#### [Given data]

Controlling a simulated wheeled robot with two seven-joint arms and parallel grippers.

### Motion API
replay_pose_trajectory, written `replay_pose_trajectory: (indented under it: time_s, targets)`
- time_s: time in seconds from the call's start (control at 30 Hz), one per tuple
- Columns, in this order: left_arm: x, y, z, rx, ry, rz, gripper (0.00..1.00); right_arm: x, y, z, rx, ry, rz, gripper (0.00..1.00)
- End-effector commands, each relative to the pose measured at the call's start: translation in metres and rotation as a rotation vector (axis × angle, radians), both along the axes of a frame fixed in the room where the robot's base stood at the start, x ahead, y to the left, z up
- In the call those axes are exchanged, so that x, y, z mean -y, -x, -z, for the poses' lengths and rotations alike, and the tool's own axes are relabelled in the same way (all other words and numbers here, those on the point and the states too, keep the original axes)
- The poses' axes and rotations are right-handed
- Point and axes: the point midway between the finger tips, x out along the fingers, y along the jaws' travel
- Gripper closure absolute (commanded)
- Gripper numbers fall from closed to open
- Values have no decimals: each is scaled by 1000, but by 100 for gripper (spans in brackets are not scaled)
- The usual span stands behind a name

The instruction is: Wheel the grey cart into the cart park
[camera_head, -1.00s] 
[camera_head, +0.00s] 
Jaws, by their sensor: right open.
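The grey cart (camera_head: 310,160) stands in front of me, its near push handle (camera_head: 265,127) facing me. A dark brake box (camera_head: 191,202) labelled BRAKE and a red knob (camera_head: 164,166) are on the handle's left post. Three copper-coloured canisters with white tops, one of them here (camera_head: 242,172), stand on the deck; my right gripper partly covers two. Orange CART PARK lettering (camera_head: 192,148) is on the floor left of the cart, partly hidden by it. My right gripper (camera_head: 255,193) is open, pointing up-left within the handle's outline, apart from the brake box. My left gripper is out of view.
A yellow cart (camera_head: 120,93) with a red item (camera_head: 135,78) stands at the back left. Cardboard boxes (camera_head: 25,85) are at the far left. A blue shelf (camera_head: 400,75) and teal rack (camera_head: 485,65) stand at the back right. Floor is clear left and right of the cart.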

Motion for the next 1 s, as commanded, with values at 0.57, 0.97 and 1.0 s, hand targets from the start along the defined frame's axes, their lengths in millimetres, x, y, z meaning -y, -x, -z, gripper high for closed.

#### [Directive]
Report how many lines of the listing above include the word "Motion". Say nothing but the number.

#### [Reply]
2